モノゴトの本質をスケッチする

デッサンをする時、対象物を見ると同時に対象物の概念が先に先入観としては行って来ます。一眼見た時に、これは太陽、これは人、これは犬、この既成概念から描くのか、そのモノの本質から描くのか、、ものの見方によって描かれ方は変わります。

これは新規事業を生み出す創造性のプロセスにも必要なことです。当たり前のモノゴトを当たり前に見るだけではそこに発見や新しい発想は生まれません。既成概念を変えるモノの見方ということはどういうことでしょう。単純な話で言えば、これは円にしか見えませんが、横から見れば円錐だとわかります。

デッサンという行為は対象物に対する観察能力だと思ってください。

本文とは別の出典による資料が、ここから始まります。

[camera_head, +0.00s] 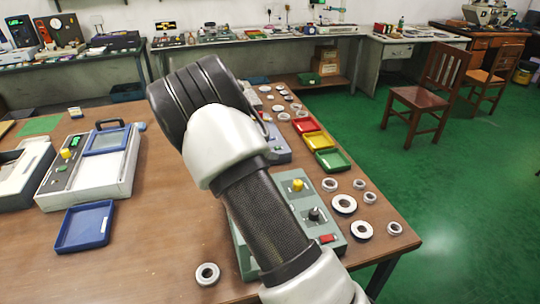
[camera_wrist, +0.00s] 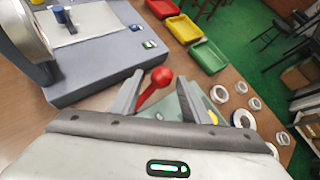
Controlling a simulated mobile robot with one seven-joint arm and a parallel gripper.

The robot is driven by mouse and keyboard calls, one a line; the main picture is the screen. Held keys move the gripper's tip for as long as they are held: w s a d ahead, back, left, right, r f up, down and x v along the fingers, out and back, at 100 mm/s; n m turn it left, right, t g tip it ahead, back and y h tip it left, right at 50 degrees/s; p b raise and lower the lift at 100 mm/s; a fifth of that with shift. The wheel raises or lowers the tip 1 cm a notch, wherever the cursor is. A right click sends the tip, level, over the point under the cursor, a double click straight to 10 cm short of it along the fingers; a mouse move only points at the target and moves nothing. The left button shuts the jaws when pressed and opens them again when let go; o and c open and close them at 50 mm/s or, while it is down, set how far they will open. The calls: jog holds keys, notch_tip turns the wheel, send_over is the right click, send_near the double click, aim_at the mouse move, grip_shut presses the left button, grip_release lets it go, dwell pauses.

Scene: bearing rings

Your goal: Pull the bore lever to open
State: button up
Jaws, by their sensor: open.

この視点や認知は絵を描くことに限らず日常で常に行っている事で視覚で対象物を捉え、脳が自分の記憶にある情報から紐付けて認知します。この工程をより深くして、そこに疑問を持つ事は日常的には無駄な時間の様に思います。日常生活でいちいち、それはなぜ?これはなに?を問い続ける事が許されるのは幼少期だけです。

ちなみに、エジソンは小学校に入学すると先生を質問攻めにしたそうです。

1+1はなぜ2なのか?

そんな質問を絶えずするため、授業の妨げになるという理由で3ヶ月で退学になったそうです。

実はその無駄な様に思われる思考=「問い」こそ創造性と深く結びついていると私は思います。上の図をみて「丸」で片付けてしまうか、ちょっと待てよ、、、と横から覗いてみると、実は円錐です。

まずは、モノの見え方に疑問をもつ、その後で自分軸のフィルターで見てみると必ずしも顔が顔である必要はない。「顔」という既成概念を取り払うとこうなります。

パブロ・ピカソ『泣く女』

実は「顔」をこの様に表現する様になった背景にはカメラの発明があるそうです。

それまで画家は人物を忠実に写実的に描くことがよしとされてきました。ところがカメラの出現で写実的な表現の価値が落ちてしまったのです。写真の様に描くことに価値がなくなった時、芸術家は自由に表現を始めました。それがキュビズムです。

この写実絵画>カメラの登場>キュビズムの発見の流れは。AIの急速な発展と機械による自動化に置き換えることができます。人が描く絵画が写真にとって変わった様に人の仕事の多くはAIや機械がこなす時代になりました。これは機械労働からの解放で、私たちはAIの登場で次なる創造的な表現を生み出す機会を与えら得ているということかもしれません。

既成概念を疑い、唯一無二の自分なりの見方で世界を再構築する行為が芸術家の行為であるとすれば、既成の商品やサービスを疑い、自分だったらこうしたい、という思い(自分軸)を形にした時、それが今までにないモノでそれを使う事で社会や人の心が豊かになるとしたら、それは人々から求められるモノ、もしかしたらイノベーションになるかもしれません。